Betancourt Begins Venture After Departing Innovative

By Dan Leone, Staff Reporter

This story appears in the Dec. 7 print edition of Transport Topics.

Ernie Betancourt, until recently the president of Innovative Computing Corp., has parted ways with the country’s oldest provider of trucking software but not with the trucking industry.

Betancourt’s new venture — QuikQ LLC, a Franklin, Tenn., company — is designing what it hopes will be a replacement for the fuel cards that truck drivers commonly use to purchase diesel at retail outlets.



“I couldn’t leave trucking,” Betan-court said.

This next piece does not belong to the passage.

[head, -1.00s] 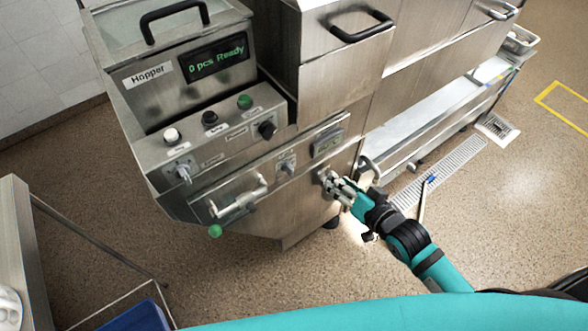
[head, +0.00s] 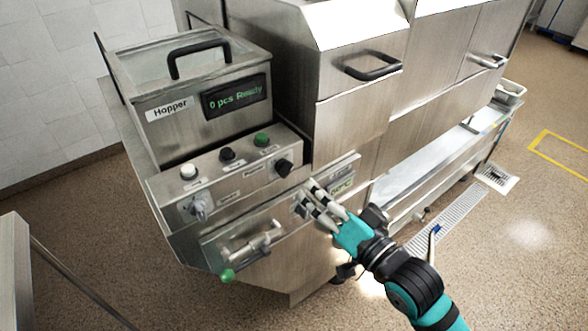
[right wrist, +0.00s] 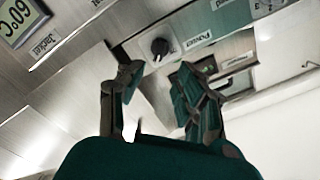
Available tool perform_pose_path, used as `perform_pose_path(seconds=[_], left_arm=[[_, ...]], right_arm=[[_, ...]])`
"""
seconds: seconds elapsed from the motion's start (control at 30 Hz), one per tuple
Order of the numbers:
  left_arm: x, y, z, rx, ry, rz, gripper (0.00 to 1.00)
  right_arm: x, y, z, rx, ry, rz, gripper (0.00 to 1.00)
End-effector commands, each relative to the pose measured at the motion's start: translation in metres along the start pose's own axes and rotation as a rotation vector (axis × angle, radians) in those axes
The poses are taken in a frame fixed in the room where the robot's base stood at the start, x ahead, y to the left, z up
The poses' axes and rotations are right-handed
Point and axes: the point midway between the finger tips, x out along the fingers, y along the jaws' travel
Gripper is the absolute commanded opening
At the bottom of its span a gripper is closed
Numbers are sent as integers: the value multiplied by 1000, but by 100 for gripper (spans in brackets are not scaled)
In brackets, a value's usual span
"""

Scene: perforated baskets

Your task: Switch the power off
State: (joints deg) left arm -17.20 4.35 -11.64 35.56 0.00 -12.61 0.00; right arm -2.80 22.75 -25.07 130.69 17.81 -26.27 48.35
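The power switch is a black rotary knob (right wrist: 159,47) on a light plate, with the label "Power" beside it in the right wrist view. In the head view it is largely hidden behind my right gripper, left of the temperature display (head: 341,189). My right gripper (head: 311,196) is at the front of the steel machine. In the right wrist view my right gripper (right wrist: 158,76) has its fingers apart, with the knob showing beyond and between the tips. Contact with the knob is not visible. My left gripper is not in view.
The hopper panel (head: 230,180) above has several buttons and a black knob (head: 284,167) on its right. A lever handle (head: 250,247) with a green ball sticks out to the left. The floor (head: 510,260) at right is mostly clear.

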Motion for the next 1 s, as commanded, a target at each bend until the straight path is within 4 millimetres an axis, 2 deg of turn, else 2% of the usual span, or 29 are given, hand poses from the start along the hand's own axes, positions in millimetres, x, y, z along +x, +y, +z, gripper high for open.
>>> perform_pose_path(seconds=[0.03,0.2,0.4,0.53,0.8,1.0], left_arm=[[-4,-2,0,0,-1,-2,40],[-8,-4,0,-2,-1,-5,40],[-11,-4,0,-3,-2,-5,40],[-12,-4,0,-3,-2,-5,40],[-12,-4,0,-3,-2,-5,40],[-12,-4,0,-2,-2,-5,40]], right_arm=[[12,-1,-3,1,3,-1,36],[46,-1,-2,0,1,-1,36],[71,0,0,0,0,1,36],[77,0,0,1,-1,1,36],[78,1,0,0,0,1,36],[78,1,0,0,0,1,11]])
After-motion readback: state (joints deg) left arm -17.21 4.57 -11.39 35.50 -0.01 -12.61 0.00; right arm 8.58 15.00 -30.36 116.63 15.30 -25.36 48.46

He work-ed with Innovative for 12 years before he decided to sell to TMW Systems, of Beachwood, Ohio, and start his new business.

“It’s a little bit like watching a kid go off to college,” Betancourt said of Innovative’s Nov. 24 sale to TMW. “I would have liked to have accomplished more, but I think this was appropriate timing.”

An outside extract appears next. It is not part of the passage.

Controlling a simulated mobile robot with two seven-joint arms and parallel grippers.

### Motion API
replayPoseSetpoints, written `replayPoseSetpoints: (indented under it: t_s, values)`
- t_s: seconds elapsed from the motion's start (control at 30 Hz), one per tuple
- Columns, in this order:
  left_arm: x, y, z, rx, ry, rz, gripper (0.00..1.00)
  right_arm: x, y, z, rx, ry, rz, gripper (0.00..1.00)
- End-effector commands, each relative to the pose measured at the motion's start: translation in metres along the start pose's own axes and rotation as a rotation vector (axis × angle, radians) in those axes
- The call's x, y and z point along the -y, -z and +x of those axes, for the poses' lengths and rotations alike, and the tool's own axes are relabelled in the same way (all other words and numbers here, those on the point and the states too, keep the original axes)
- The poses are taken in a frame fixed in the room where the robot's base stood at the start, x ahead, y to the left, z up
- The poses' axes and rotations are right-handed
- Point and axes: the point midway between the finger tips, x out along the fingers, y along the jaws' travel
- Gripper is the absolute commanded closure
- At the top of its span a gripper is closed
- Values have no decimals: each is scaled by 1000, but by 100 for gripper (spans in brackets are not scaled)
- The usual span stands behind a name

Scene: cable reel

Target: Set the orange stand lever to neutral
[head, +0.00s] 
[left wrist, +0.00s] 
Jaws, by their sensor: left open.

The QuikQ system is intended to complement, but not replace, existing fuel purchasing services, Betancourt said. Only the physical cards themselves, and the information technology architecture used to process fuel transaction data, would be replaced.

The QuikQ product, called DFConnect, already is being field tested. The system combines truck, trailer and reefer-mounted radio-frequency devices with “a software engine that does all the details of the fuel transactions,” Betancourt said.

The software keeps track of the amount of fuel purchased, routes purchasing orders to a carrier’s office and creates a “virtual tank inventory” that would allow carriers to eliminate prescribed daily purchasing limits and instead limit fuel transactions based on the amount of fuel in a truck’s tank when it pulls up to the pump.

The combination eventually would allow drivers to fuel their rigs simply by pulling up to the pump. A wireless data exchange between truck- and pump-mounted devices would eliminate the need for drivers to swipe a card before pumping diesel — and eliminate the need for drivers to carry a card at all.

Because QuikQ’s device would be attached to equipment, rather than an operator, it could reduce mix-ups in a carrier’s accounting and fuel-tax reporting processes, Betancourt said.

For example, “We visited with a carrier that had a driver from the refrigerated division bring his truck in for repairs,” Betancourt told TT. “The shop sent him out with a tractor from the dry-van division, but he kept his fuel card.

“The owner turned to me and said, ‘That’s what I’m talking about: Now our accounting is messed up, our fuel-tax reporting is messed up, and our [miles-per-gallon] reports are messed up.’ ”

DFConnect’s software is QuikQ’s proprietary contribution to the system. Innovative originally developed software but sold the technology to Epona LLC, one of Betancourt’s holding companies, just before TMW bought ICC, according to an Innovative statement.

“I’m hoping this project will be done some time in March,” Betancourt said, “but software projects, you know, have a life of their own, sometimes.”